Configs’ brief description¶
All configurations can be found here
Here’s a brief config example
base:
seed: &seed 42 # Set random seed
model:
type: Llama # Type of model
path: model path # Model path
tokenizer_mode: fast # The tokenizer type of the model
torch_dtype: auto # Model dtype
calib:
name: pileval # Calibration data set name
download: False # Whether the calibration dataset can be downloaded online
path: calib data path # Calibration dataset path
n_samples: 512 # Number of calibration samples
bs: 1 # Batch size of calibration dataset
seq_len: 512 # Sequence length of calibration dataset
preproc: pileval_smooth # Pre-procession of the calibration dataset
seed: *seed # Random seed for calibration dataset
eval:
eval_pos: [pretrain, transformed, fake_quant] # eval positon
name: wikitext2 # The name of the evaluation dataset
download: False # Whether the evaluation dataset can be downloaded online
path: eval data path # Path to evaluation dataset
bs: 1 # The batch size of the evaluation dataset
seq_len: 2048 # Sequence length of the evaluation dataset
quant:
method: SmoothQuant # Compression method
weight:
bit: 8 # The number of quantified bits of the weight
symmetric: True # Is weight quantization a symmetric quantization
granularity: per_channel # The granularity of weight quantification
act:
bit: 8 # Number of activated quantization bits
symmetric: True # Whether activation quantization is symmetric quantization
granularity: per_token # The granularity of activation quantification
save:
save_trans: False # Whether to save the adjusted model
save_path: ./save # Save path
Configs’ detailed description¶
base¶
base.seed
Set Random Seed, which is used to set all random seeds for the entire frame
model¶
model.type
The type of model, which can support Llama, Qwen2, Llava, Gemma2 and other models, you can check all the models supported by llmc from here.
model.path
Currently, LLMC only supports models in Hugging Face format, and you can use the following code to check whether the model can be loaded normally.

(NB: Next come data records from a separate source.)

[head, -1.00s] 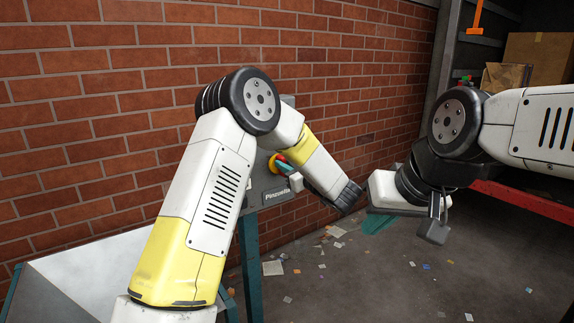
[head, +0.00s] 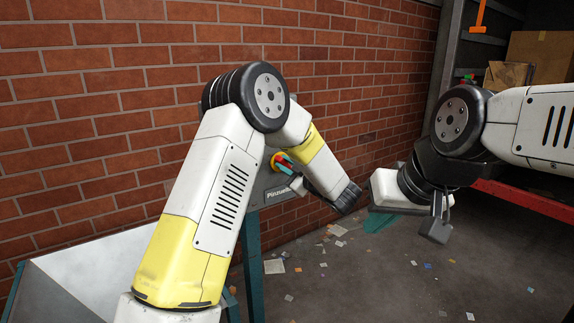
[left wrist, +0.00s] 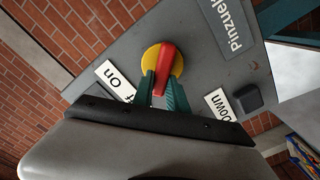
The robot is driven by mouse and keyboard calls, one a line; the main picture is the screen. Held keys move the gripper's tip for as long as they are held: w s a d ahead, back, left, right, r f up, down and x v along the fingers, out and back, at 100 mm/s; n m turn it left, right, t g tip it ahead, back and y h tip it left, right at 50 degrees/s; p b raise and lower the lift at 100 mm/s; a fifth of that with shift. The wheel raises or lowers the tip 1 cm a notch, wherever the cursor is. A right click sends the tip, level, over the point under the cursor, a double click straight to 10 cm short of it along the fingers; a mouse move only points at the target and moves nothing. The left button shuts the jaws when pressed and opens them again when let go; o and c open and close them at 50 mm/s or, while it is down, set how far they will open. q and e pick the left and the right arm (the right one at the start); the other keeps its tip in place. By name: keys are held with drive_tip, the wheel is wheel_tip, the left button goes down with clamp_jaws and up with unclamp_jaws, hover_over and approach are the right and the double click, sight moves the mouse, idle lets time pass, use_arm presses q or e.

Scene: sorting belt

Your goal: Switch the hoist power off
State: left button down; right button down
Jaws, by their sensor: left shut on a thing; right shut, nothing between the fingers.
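The hoist power switch is a red handle (left wrist: 165,66) on a yellow disc (left wrist: 177,60), set in a grey panel (left wrist: 205,70). In the left wrist view the handle stands nearly upright, and a white "on" label (left wrist: 113,77) lies to its left. My left gripper (left wrist: 162,92) has its teal fingers on either side of the handle and is shut on it. In the head view the red handle (head: 282,158) shows just right of my left arm, with my left gripper (head: 289,168) at it. My right gripper (head: 379,222) is shut and empty, away from the panel.
A "Down" label (left wrist: 216,104) and a dark button (left wrist: 248,97) sit on the panel's right in the wrist view. The brick wall (head: 130,90) is behind. A grey metal bin (head: 70,275) stands lower left. A red beam (head: 525,197) is at right. Scraps litter the floor.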

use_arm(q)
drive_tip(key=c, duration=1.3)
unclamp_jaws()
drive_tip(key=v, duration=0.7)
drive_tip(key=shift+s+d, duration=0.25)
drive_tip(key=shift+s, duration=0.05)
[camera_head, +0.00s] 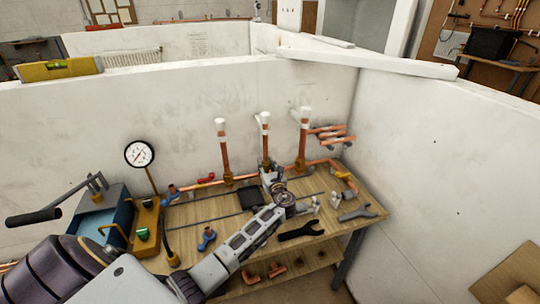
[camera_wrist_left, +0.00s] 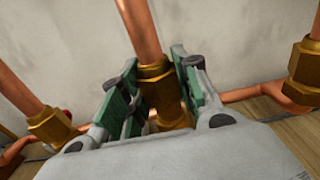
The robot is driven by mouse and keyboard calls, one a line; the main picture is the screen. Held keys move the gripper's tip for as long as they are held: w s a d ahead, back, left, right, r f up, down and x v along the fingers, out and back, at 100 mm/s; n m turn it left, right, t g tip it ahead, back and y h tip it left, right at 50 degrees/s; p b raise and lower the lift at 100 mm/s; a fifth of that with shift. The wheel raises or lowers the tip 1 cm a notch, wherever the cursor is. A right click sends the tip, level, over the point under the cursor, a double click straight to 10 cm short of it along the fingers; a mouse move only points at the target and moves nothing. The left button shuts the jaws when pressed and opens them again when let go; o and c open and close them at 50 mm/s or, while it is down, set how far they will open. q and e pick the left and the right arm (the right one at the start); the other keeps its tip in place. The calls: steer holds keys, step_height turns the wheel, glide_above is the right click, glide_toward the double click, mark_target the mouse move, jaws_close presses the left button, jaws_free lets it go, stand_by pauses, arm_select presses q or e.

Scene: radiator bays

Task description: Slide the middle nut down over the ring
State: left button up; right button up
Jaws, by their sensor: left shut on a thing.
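The middle copper pipe (camera_head: 265,143) stands upright with a white top. In the left wrist view the middle pipe (camera_wrist_left: 138,28) runs down into the brass middle nut (camera_wrist_left: 155,72). My left gripper (camera_head: 268,170) reaches the foot of this pipe. Its green-padded fingers (camera_wrist_left: 155,95) stand on both sides of the brass and are shut on the nut. More brass shows lower between the fingers. I cannot make out the ring; the fingers and gripper body hide part of that area. My right gripper is not in view.
The left pipe (camera_head: 224,150) and right pipe (camera_head: 303,138) stand close on either side, with brass nuts at their feet. A white wall rises behind.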

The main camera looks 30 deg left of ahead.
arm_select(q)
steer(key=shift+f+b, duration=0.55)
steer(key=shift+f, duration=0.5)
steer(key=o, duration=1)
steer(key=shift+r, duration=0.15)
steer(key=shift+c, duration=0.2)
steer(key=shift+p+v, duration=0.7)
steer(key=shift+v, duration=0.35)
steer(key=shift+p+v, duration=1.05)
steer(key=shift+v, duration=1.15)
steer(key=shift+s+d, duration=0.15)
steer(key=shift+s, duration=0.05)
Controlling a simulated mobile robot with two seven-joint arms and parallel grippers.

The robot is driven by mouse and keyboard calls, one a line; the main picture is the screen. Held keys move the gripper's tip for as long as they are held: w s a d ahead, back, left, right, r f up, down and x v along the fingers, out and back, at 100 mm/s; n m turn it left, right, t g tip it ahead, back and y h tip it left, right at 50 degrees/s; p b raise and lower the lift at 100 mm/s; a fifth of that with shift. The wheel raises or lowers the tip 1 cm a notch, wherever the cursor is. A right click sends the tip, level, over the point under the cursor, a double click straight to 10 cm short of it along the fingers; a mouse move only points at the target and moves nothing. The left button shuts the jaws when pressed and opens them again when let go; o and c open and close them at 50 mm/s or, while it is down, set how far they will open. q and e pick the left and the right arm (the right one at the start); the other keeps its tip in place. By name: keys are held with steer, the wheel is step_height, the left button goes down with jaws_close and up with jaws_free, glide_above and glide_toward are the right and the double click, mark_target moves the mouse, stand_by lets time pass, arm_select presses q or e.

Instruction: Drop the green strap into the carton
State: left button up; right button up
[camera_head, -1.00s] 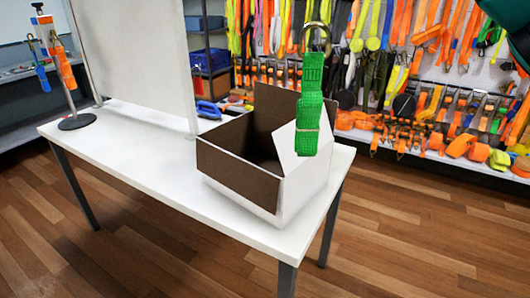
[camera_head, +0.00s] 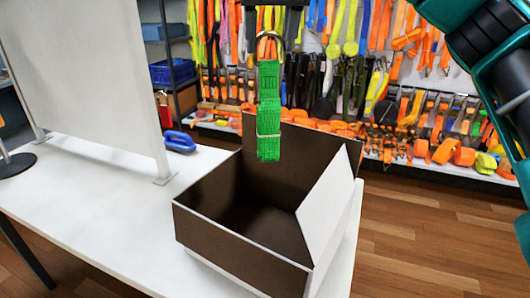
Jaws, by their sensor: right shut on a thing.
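The green strap (camera_head: 268,112) hangs upright, folded and bound with a thin band, below a metal ring (camera_head: 269,45). My right gripper (camera_head: 274,4) is only partly in view at the top edge and is shut on the green strap at its ring end. The strap's lower end shows against the carton's back inner wall and looks to hang above the opening. The carton's inside floor looks empty. My left gripper is not in view.
The white table (camera_head: 95,215) has free room left of the carton. A white upright panel (camera_head: 90,75) stands on it, with a blue-handled thing (camera_head: 179,141) beside it. A stand base (camera_head: 14,165) is at the left edge. A wall of hanging straps is behind.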

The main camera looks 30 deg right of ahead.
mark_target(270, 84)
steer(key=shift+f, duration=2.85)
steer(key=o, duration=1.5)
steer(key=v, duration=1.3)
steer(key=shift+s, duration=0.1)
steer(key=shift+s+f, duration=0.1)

from transformers import AutoModelForCausalLM, AutoConfig
model_path = # model path
model_config = AutoConfig.from_pretrained(
model_path, trust_remote_code=True
)
model = AutoModelForCausalLM.from_pretrained(
model_path,
config=model_config,
trust_remote_code=True,
torch_dtype="auto",
low_cpu_mem_usage=True,
)
print(model)
If the above code does not load the model you give, may be:
Your model format is not hugging face format
Your version of tansformers is too low and you can execute
pip install transformers --upgradeto upgrade it.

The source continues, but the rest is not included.